━━━━━ The input ━━━━━

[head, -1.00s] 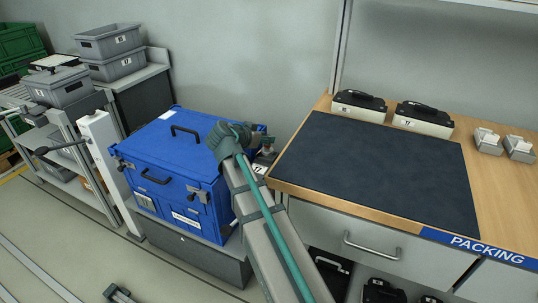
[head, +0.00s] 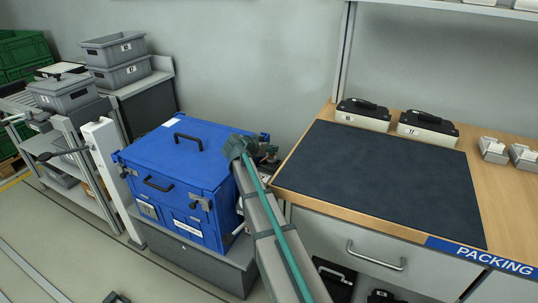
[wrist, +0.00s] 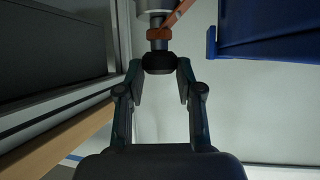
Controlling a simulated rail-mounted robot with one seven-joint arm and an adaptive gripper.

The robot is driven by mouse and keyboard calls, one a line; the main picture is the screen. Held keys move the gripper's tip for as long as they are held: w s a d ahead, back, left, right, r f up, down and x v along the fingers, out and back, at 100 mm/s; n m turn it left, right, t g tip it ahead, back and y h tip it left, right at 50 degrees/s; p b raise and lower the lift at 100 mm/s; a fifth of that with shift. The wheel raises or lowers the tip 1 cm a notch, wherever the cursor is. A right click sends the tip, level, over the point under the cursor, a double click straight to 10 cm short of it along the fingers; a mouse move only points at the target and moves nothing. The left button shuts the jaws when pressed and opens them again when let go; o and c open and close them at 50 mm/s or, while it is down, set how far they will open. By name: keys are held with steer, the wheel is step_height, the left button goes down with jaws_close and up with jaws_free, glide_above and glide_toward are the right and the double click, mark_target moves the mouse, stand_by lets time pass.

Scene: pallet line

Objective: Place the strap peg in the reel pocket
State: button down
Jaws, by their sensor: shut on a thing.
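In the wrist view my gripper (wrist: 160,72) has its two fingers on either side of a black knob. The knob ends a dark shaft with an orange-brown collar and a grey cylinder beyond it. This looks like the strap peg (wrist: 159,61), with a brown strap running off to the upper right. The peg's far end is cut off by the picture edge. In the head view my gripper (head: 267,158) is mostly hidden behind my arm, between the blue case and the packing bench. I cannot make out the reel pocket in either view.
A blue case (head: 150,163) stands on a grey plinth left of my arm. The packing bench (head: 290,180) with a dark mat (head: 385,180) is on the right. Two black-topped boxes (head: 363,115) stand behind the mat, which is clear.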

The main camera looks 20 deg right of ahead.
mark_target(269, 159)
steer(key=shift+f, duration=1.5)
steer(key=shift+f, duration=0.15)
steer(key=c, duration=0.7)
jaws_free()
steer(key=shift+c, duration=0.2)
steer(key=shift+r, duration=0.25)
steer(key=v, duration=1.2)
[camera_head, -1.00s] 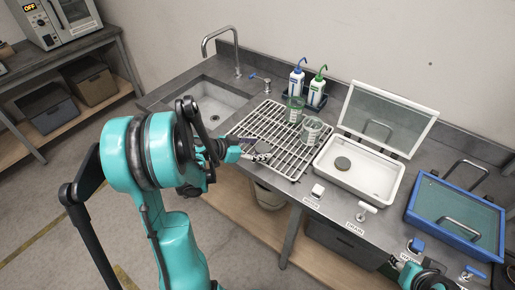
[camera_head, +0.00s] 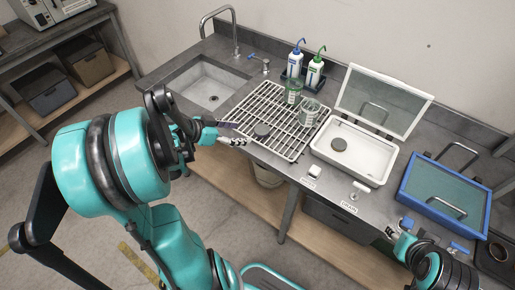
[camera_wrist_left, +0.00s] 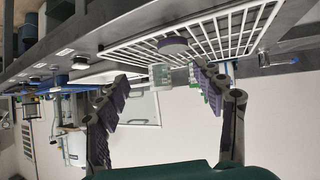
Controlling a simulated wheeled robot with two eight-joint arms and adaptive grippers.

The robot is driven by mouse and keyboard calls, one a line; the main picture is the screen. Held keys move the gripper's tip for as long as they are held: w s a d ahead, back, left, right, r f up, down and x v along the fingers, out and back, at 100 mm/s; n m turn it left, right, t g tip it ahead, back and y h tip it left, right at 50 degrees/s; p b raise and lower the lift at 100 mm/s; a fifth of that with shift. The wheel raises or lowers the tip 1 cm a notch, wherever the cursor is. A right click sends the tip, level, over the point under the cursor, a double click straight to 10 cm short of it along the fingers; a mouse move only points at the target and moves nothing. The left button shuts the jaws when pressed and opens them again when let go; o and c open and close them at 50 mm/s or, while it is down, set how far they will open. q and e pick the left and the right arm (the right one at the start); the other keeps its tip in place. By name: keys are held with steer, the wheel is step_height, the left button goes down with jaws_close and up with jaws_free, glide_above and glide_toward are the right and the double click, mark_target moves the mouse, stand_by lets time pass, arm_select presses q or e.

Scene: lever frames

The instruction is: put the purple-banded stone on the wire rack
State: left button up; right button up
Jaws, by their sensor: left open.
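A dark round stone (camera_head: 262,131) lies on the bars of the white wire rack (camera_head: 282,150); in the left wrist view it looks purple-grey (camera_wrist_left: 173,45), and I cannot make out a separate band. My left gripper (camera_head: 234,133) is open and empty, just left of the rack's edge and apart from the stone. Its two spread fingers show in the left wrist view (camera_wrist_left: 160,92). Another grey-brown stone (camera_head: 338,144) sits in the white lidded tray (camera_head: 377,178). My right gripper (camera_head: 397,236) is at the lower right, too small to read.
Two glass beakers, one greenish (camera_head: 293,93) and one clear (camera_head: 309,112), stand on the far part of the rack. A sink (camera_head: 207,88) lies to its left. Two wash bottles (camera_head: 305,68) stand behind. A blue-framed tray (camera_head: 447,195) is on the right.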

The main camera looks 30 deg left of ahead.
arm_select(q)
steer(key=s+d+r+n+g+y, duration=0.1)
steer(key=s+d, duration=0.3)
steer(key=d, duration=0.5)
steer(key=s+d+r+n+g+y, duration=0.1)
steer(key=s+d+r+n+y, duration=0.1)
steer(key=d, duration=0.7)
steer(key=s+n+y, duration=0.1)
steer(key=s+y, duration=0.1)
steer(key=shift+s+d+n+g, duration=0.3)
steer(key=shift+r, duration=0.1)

━━━━━
━━━━━ The input ━━━━━

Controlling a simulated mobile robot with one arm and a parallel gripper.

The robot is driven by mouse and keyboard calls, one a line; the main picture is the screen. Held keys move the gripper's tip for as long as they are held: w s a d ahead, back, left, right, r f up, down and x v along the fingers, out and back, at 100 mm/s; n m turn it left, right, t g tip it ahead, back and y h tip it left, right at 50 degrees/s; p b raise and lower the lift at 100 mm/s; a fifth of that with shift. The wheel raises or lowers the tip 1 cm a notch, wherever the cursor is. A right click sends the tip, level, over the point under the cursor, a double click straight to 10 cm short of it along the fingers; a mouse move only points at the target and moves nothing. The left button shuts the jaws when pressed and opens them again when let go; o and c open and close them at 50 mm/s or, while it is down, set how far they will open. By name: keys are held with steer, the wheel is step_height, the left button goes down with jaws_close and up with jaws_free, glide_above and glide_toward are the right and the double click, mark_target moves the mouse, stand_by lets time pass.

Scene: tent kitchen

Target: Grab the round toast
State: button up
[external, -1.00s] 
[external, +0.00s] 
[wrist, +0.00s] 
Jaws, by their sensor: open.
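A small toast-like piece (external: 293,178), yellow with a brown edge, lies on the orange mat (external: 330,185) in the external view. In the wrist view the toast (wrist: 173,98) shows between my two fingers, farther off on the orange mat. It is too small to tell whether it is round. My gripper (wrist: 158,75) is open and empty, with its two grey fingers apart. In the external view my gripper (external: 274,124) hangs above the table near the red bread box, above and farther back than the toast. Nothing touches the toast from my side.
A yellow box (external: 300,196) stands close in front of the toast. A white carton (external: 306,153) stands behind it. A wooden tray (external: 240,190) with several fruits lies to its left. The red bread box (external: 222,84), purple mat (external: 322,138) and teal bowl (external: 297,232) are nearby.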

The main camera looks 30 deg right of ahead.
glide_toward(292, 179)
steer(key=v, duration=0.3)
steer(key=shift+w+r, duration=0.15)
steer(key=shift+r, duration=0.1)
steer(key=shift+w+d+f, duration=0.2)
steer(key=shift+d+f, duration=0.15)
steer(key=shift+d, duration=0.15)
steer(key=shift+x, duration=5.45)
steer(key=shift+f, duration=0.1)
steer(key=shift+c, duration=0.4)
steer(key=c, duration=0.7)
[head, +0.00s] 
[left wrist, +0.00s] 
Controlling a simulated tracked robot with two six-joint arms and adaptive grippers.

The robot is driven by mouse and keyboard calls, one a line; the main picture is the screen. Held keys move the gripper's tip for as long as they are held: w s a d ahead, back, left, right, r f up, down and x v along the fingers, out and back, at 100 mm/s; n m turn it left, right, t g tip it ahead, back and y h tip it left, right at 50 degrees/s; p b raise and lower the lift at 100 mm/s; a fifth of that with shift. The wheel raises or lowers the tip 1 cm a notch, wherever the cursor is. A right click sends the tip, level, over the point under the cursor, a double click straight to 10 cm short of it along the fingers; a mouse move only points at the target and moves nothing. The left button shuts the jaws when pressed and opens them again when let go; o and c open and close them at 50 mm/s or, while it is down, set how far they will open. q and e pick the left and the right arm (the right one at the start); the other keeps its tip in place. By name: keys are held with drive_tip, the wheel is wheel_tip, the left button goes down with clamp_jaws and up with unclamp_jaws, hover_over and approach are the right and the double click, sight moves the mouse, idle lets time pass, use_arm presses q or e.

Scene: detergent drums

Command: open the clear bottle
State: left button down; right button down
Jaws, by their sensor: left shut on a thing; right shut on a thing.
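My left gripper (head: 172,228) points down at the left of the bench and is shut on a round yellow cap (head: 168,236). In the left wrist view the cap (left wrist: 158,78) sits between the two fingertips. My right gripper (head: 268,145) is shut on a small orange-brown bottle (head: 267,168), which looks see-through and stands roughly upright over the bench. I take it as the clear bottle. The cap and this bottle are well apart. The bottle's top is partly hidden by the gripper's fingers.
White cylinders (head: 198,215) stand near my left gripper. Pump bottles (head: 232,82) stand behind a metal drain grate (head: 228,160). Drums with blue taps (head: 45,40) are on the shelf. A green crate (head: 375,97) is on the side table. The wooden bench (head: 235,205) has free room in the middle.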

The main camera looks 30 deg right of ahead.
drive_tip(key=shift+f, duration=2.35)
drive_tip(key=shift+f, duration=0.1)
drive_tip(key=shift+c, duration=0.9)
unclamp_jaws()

━━━━━
━━━━━ The input ━━━━━

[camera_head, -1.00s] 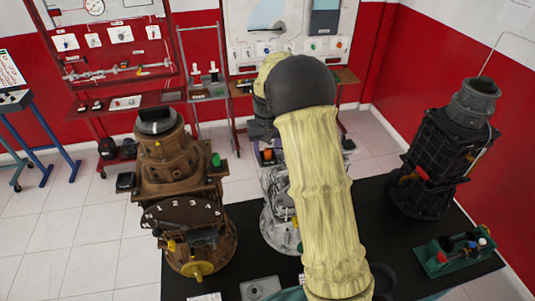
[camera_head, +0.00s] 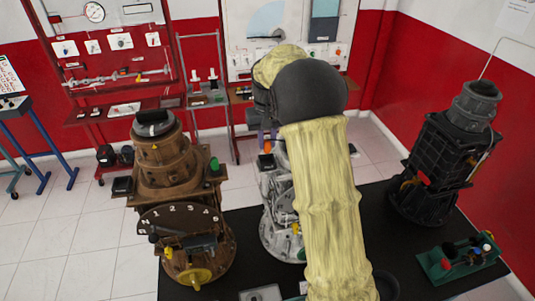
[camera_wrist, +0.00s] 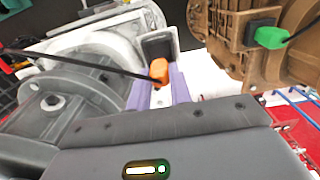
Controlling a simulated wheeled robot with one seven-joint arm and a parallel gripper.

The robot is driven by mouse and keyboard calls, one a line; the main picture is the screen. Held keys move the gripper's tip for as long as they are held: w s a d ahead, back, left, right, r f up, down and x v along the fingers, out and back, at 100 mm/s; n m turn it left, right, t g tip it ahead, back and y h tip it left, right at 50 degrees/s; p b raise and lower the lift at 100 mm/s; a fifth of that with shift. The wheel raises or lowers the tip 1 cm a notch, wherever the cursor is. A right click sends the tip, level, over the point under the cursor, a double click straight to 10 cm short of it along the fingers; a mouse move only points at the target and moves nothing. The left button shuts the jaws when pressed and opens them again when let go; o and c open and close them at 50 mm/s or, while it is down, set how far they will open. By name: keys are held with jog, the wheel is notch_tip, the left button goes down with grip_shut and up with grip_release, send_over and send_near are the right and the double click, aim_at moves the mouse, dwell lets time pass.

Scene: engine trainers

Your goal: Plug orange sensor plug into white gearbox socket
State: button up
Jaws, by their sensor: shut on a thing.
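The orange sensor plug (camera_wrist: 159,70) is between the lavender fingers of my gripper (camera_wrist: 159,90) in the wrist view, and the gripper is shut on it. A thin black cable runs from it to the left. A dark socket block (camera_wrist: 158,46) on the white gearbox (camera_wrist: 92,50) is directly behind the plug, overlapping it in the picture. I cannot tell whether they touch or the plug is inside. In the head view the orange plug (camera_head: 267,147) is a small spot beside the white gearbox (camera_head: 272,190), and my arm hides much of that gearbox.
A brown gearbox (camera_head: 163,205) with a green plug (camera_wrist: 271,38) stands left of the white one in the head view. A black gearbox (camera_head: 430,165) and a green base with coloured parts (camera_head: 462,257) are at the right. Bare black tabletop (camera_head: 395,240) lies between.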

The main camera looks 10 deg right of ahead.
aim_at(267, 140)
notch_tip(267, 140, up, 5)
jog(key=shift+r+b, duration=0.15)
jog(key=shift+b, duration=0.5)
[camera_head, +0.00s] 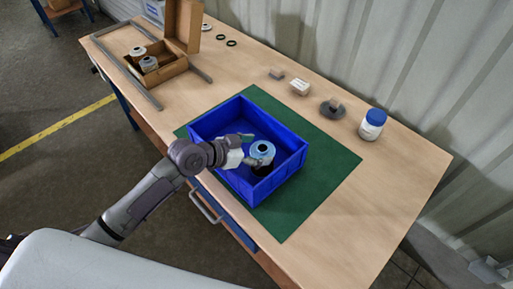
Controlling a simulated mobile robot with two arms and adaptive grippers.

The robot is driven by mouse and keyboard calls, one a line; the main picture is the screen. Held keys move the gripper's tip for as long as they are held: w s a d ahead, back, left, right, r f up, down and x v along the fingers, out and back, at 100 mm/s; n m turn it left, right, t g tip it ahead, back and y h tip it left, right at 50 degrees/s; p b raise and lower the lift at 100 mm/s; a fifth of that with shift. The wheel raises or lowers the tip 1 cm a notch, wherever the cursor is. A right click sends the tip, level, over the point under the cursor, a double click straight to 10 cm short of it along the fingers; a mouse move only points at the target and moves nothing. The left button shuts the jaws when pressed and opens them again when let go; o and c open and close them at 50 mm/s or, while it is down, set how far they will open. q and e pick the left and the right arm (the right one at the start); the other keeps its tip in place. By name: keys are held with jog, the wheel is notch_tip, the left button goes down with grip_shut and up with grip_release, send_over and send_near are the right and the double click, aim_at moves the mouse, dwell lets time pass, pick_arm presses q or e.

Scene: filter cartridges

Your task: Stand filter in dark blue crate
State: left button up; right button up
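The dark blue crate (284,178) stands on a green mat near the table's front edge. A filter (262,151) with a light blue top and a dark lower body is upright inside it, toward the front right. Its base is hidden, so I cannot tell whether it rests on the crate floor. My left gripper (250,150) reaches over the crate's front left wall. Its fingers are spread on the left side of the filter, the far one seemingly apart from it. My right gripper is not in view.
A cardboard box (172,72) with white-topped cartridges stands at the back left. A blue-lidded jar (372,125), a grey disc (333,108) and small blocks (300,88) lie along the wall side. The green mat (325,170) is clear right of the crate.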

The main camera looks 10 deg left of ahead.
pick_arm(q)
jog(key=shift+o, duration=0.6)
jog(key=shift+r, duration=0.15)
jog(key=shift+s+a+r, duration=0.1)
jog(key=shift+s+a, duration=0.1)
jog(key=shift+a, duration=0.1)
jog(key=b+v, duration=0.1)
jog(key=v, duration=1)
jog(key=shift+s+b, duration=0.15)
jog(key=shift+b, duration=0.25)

━━━━━

Pick out every line above that holds the word "Controlling" and copy it.

- Solution
Controlling a simulated rail-mounted robot with one seven-joint arm and an adaptive gripper.
Controlling a simulated wheeled robot with two eight-joint arms and adaptive grippers.
Controlling a simulated mobile robot with one arm and a parallel gripper.
Controlling a simulated tracked robot with two six-joint arms and adaptive grippers.
Controlling a simulated wheeled robot with one seven-joint arm and a parallel gripper.
Controlling a simulated mobile robot with two arms and adaptive grippers.

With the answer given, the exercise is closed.